* **EXERCISE DESCRIPTION**:
Reproduce the listing that follows with no differences at all.
### DATASET CONTENT
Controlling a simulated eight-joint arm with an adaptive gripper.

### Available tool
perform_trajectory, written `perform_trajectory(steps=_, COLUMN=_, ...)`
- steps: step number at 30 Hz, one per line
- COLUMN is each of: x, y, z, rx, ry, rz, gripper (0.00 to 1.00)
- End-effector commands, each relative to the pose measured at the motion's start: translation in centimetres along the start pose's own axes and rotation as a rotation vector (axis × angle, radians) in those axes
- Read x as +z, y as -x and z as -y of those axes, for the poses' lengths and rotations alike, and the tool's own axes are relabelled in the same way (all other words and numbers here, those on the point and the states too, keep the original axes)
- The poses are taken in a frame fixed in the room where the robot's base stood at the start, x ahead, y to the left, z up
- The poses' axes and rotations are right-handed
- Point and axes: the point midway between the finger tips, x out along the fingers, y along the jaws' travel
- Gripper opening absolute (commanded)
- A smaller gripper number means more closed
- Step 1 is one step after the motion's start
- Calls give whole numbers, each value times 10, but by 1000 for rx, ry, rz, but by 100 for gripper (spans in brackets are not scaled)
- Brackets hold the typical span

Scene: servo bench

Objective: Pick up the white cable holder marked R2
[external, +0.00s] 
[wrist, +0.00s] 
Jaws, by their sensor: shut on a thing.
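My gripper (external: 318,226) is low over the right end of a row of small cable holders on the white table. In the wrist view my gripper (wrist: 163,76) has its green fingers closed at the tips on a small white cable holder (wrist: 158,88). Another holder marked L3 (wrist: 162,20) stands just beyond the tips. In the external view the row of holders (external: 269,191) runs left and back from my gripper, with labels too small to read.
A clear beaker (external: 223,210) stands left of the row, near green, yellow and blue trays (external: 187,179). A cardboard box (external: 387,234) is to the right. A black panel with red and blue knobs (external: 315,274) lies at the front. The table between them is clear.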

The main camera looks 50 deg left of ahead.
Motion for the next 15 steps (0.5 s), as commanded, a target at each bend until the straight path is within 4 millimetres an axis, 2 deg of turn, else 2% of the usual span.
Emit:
######
* **FINAL ANSWER**:
Controlling a simulated eight-joint arm with an adaptive gripper.

### Available tool
perform_trajectory, written `perform_trajectory(steps=_, COLUMN=_, ...)`
- steps: step number at 30 Hz, one per line
- COLUMN is each of: x, y, z, rx, ry, rz, gripper (0.00 to 1.00)
- End-effector commands, each relative to the pose measured at the motion's start: translation in centimetres along the start pose's own axes and rotation as a rotation vector (axis × angle, radians) in those axes
- Read x as +z, y as -x and z as -y of those axes, for the poses' lengths and rotations alike, and the tool's own axes are relabelled in the same way (all other words and numbers here, those on the point and the states too, keep the original axes)
- The poses are taken in a frame fixed in the room where the robot's base stood at the start, x ahead, y to the left, z up
- The poses' axes and rotations are right-handed
- Point and axes: the point midway between the finger tips, x out along the fingers, y along the jaws' travel
- Gripper opening absolute (commanded)
- A smaller gripper number means more closed
- Step 1 is one step after the motion's start
- Calls give whole numbers, each value times 10, but by 1000 for rx, ry, rz, but by 100 for gripper (spans in brackets are not scaled)
- Brackets hold the typical span

Scene: servo bench

Objective: Pick up the white cable holder marked R2
[external, +0.00s] 
[wrist, +0.00s] 
Jaws, by their sensor: shut on a thing.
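My gripper (external: 318,226) is low over the right end of a row of small cable holders on the white table. In the wrist view my gripper (wrist: 163,76) has its green fingers closed at the tips on a small white cable holder (wrist: 158,88). Another holder marked L3 (wrist: 162,20) stands just beyond the tips. In the external view the row of holders (external: 269,191) runs left and back from my gripper, with labels too small to read.
A clear beaker (external: 223,210) stands left of the row, near green, yellow and blue trays (external: 187,179). A cardboard box (external: 387,234) is to the right. A black panel with red and blue knobs (external: 315,274) lies at the front. The table between them is clear.

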The main camera looks 50 deg left of ahead.
Motion for the next 15 steps (0.5 s), as commanded, a target at each bend until the straight path is within 4 millimetres an axis, 2 deg of turn, else 2% of the usual span.
Emit:

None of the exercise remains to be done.